Integrating Amazon MSK with ClickHouse
Prerequisites
We assume:
- you are familiar with ClickHouse Connector Sink,Amazon MSK and MSK Connectors. We recommend the Amazon MSK Getting Started guide and MSK Connect guide.
- The MSK broker is publicly accessible. See the Public Access section of the Developer Guide.
The official Kafka connector from ClickHouse with Amazon MSK
Gather your connection details
To connect to ClickHouse with HTTP(S) you need this information:
The HOST and PORT: typically, the port is 8443 when using TLS or 8123 when not using TLS.
The DATABASE NAME: out of the box, there is a database named
default
, use the name of the database that you want to connect to.The USERNAME and PASSWORD: out of the box, the username is
default
. Use the username appropriate for your use case.
The details for your ClickHouse Cloud service are available in the ClickHouse Cloud console. Select the service that you will connect to and click Connect:
Choose HTTPS, and the details are available in an example curl
command.
If you are using self-managed ClickHouse, the connection details are set by your ClickHouse administrator.
Steps
- Create an MSK instance.
- Create and assign IAM role.
- Download a
jar
file from ClickHouse Connect Sink Release page. - Install the downloaded
jar
file on Custom plugin page of Amazon MSK console. - If Connector communicates with a public ClickHouse instance, enable internet access.
- Provide a topic name, ClickHouse instance hostname, and password in config.
connector.class=com.clickhouse.kafka.connect.ClickHouseSinkConnector
tasks.max=1
topics=<topic_name>
ssl=true
security.protocol=SSL
hostname=<hostname>
database=<database_name>
password=<password>
ssl.truststore.location=/tmp/kafka.client.truststore.jks
port=8443
value.converter.schemas.enable=false
value.converter=org.apache.kafka.connect.json.JsonConverter
exactlyOnce=true
username=default
schemas.enable=false
Performance tuning
One way of increasing performance is to adjust the batch size and the number of records that are fetched from Kafka by adding the following to the worker configuration:
consumer.max.poll.records=[NUMBER OF RECORDS]
consumer.max.partition.fetch.bytes=[NUMBER OF RECORDS * RECORD SIZE IN BYTES]
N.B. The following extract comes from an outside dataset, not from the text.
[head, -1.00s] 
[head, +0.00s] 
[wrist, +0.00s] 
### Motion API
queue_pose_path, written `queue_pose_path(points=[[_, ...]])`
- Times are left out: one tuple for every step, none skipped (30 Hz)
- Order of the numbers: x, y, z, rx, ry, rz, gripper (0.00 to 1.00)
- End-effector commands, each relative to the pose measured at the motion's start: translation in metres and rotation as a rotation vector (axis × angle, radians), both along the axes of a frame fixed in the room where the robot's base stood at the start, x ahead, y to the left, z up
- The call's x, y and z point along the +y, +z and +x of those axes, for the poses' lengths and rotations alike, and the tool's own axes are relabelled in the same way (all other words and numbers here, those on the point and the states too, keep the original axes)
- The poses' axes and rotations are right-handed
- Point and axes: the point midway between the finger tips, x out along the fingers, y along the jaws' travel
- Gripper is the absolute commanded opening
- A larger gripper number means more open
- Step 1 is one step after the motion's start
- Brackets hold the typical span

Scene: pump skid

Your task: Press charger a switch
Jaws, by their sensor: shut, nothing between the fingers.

The specific values you use are going to vary, based on desired number of records and record size. For example, the default values are:
consumer.max.poll.records=500
consumer.max.partition.fetch.bytes=1048576
You can find more details (both implementation and other considerations) in the official Kafka and Amazon MSK documentation.
Notes on Networking for MSK Connect
In order for MSK Connect to connect to ClickHouse, we recommend your MSK cluster to be in a private subnet with a Private NAT connected for internet access. Instructions on how to set this up are provided below. Note that public subnets are supported but not recommended due to the need to constantly assign an Elastic IP address to your ENI, AWS provides more details here
- Create a Private Subnet: Create a new subnet within your VPC, designating it as a private subnet. This subnet should not have direct access to the internet.
- Create a NAT Gateway: Create a NAT gateway in a public subnet of your VPC. The NAT gateway enables instances in your private subnet to connect to the internet or other AWS services, but prevents the internet from initiating a connection with those instances.
- Update the Route Table: Add a route that directs internet-bound traffic to the NAT gateway
- Ensure Security Group(s) and Network ACLs Configuration: Configure your security groups and network ACLs (Access Control Lists) to allow relevant traffic to and from your ClickHouse instance. Configure your security group to allow inbound traffic on ports 9440 and 8443.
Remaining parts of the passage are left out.